Tenemos así las partes que constituyen al hombre: primeramente el cuerpo, y luego el alma viviente, que se identifica con el espíritu que Dios sopló en su nariz.
Cuando el hombre muere, “el polvo vuelve a la tierra, como era”, pero “el espíritu vuelve a Dios que lo dio” (Eclesiastés 12:7).
Por su espíritu, el hombre puede conocer a Dios, su Creador; porque “lo que de Dios se conoce les es manifiesto” a aquellos que no aprobaron tener en cuenta a Dios. “Porque las cosas invisibles de él, su eterno poder y deidad, se hacen claramente visibles desde la creación del mundo, siendo entendidas por medio de las cosas hechas, de modo que no tienen excusa” (Romanos 1:19-20). Tales cualidades se manifiestan “por medio de las cosas hechas”, acerca de las cuales el hombre tiene la facultad de juzgar y de sacar una conclusión racional. Él, pues, es responsable de hacerlo, y de llegar a la única conclusión que tiene por efecto llevarle a reconocer a Dios como Aquel a quien, en su carácter de criatura, debe dar cuenta. Desde el momento que no conoce a Dios, el hombre desciende al nivel de las bestias.
De todos los seres que se mueven sobre la tierra, el hombre puede levantar los ojos al cielo. La bestia mira hacia la tierra de donde espera todo; mientras que el hombre ha sido hecho de manera que pueda mirar arriba, hacia Dios, origen de todas las cosas, hacia el Creador, el cual es bendito por los siglos.
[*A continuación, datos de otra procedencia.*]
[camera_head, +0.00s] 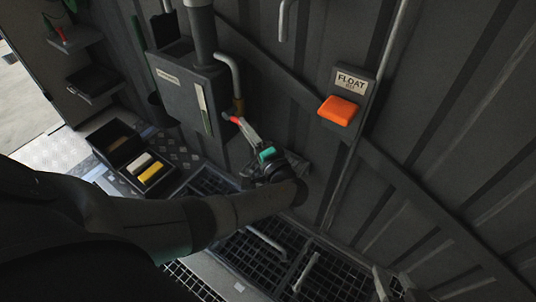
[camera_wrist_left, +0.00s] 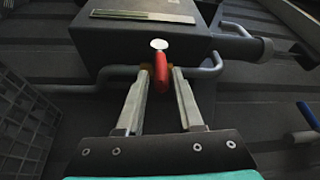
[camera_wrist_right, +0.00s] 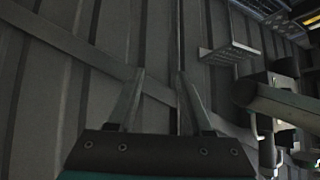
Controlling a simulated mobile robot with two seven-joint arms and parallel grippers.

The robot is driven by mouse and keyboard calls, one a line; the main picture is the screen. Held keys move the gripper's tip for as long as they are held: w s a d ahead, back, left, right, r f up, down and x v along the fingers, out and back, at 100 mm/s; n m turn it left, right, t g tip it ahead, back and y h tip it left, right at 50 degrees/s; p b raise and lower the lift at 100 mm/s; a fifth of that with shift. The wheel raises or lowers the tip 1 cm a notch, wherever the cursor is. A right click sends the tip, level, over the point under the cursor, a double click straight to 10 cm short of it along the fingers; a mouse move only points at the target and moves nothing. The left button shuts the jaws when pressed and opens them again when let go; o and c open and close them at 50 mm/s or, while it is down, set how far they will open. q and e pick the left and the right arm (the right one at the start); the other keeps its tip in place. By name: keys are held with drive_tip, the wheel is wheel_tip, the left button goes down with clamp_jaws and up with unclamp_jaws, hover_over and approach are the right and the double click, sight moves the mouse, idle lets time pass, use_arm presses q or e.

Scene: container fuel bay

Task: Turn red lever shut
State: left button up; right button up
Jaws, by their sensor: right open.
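The red lever (camera_head: 233,120) is on a brass-coloured valve at the lower right corner of a grey metal box (camera_head: 187,98). In the left wrist view the lever (camera_wrist_left: 161,72) points towards the camera, with a white round end behind it. My left gripper (camera_head: 243,127) is at the lever. In the left wrist view its two fingers are apart, one on each side of the lever, with narrow gaps showing. Contact cannot be made out. My right gripper (camera_wrist_right: 159,75) is open and empty in the right wrist view, facing the ribbed wall.
Grey pipes (camera_head: 230,72) run by the valve. An open black case (camera_head: 119,142) with yellow and white items stands at left. Floor grating (camera_head: 255,255) lies below.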

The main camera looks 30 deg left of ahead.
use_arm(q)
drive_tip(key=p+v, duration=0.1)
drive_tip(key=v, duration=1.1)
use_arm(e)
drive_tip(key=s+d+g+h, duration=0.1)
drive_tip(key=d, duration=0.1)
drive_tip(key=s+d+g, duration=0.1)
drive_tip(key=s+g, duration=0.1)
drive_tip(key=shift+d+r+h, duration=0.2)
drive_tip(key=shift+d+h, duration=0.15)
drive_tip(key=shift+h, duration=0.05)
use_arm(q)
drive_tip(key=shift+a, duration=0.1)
Consabido e interesante es el hecho de que los hombres sintieron siempre un interés muy particular por explorar los cielos, por observar los movimientos de los astros, por sacar consecuencias útiles, en cuanto al tiempo y las estaciones, según las ordenanzas divinas a este respecto. ¿Por qué se detienen a menudo allí, y sus pensamientos no van a buscar al Dios del cielo en el lugar de Su morada? Pero, para esto, necesitan la Palabra. ¡Gracias sean dadas a Dios porque nosotros la tenemos!